**EXERCISE AIM**
Nothing but the lines from the line with "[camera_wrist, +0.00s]" to the line with "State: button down", both included, is to be repeated, and those exactly. Leave out the pictures.

(Extracted data entries)
= = = =

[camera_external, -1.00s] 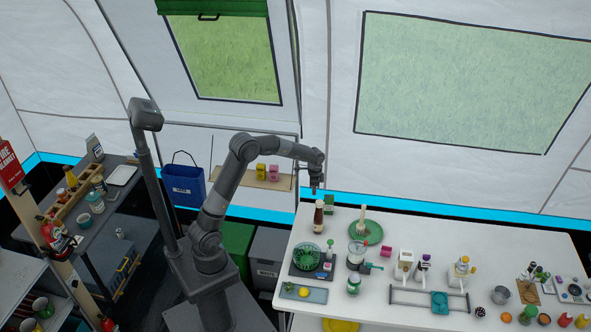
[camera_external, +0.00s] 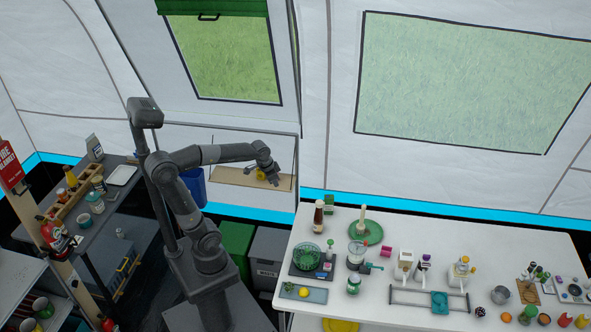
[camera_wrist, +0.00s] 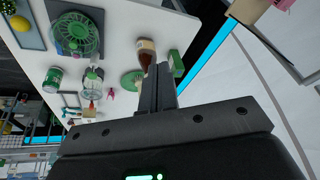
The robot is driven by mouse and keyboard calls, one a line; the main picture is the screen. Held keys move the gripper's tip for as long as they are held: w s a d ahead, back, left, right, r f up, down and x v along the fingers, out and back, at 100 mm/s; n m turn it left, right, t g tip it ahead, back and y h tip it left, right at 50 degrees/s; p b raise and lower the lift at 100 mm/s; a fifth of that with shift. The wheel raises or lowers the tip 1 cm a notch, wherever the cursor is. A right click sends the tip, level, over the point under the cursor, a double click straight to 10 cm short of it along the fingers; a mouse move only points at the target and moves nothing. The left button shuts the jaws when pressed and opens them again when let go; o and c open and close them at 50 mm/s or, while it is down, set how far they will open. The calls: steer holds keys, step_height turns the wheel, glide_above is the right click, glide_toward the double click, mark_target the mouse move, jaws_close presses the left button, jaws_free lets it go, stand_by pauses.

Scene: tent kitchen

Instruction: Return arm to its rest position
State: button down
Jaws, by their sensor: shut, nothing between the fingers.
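My gripper (camera_external: 272,178) is up in the air at the end of my arm, left of the white table, in front of the wooden shelf board by the tent wall. In the wrist view its two fingers (camera_wrist: 163,85) are together with nothing between them. My arm is bent at a raised elbow and its forearm reaches out to the right. The gripper appears clear of the table and its objects.
The white table (camera_external: 480,240) on the right holds a brown bottle (camera_external: 318,217), a green plate (camera_external: 366,232), a green bowl (camera_external: 307,256) and several other items. A wooden board (camera_external: 228,178) is behind the gripper. Bins (camera_external: 268,250) stand below. A dark side table (camera_external: 118,205) is on the left.

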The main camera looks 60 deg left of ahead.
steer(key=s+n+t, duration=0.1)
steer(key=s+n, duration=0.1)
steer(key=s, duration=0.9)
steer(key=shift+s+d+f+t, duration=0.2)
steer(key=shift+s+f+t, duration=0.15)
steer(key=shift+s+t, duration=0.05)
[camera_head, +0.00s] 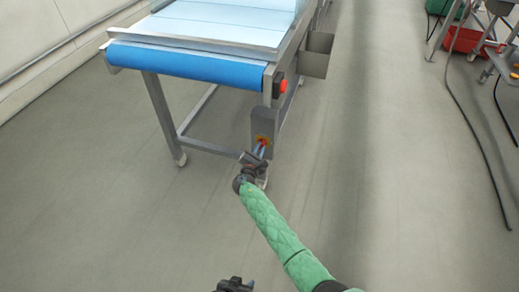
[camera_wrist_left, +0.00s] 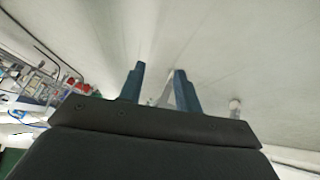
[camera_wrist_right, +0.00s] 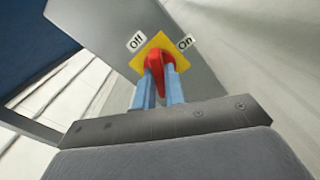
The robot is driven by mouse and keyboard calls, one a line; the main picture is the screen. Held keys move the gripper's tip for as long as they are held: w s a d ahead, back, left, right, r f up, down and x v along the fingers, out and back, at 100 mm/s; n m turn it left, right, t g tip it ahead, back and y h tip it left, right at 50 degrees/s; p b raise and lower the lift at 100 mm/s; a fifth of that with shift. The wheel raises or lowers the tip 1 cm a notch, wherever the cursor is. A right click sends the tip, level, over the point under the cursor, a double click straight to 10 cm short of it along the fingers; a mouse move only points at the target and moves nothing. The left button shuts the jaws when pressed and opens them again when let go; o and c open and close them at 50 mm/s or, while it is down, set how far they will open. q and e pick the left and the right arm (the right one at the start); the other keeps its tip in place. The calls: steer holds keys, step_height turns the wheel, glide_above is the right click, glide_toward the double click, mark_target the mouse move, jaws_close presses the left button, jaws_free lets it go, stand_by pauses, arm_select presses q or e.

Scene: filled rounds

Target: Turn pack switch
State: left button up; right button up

= = = =

**OUTPUT OF THE TASK**
[camera_wrist, +0.00s] 
The robot is driven by mouse and keyboard calls, one a line; the main picture is the screen. Held keys move the gripper's tip for as long as they are held: w s a d ahead, back, left, right, r f up, down and x v along the fingers, out and back, at 100 mm/s; n m turn it left, right, t g tip it ahead, back and y h tip it left, right at 50 degrees/s; p b raise and lower the lift at 100 mm/s; a fifth of that with shift. The wheel raises or lowers the tip 1 cm a notch, wherever the cursor is. A right click sends the tip, level, over the point under the cursor, a double click straight to 10 cm short of it along the fingers; a mouse move only points at the target and moves nothing. The left button shuts the jaws when pressed and opens them again when let go; o and c open and close them at 50 mm/s or, while it is down, set how far they will open. The calls: steer holds keys, step_height turns the wheel, glide_above is the right click, glide_toward the double click, mark_target the mouse move, jaws_close presses the left button, jaws_free lets it go, stand_by pauses.

Scene: tent kitchen

Instruction: Return arm to its rest position
State: button down

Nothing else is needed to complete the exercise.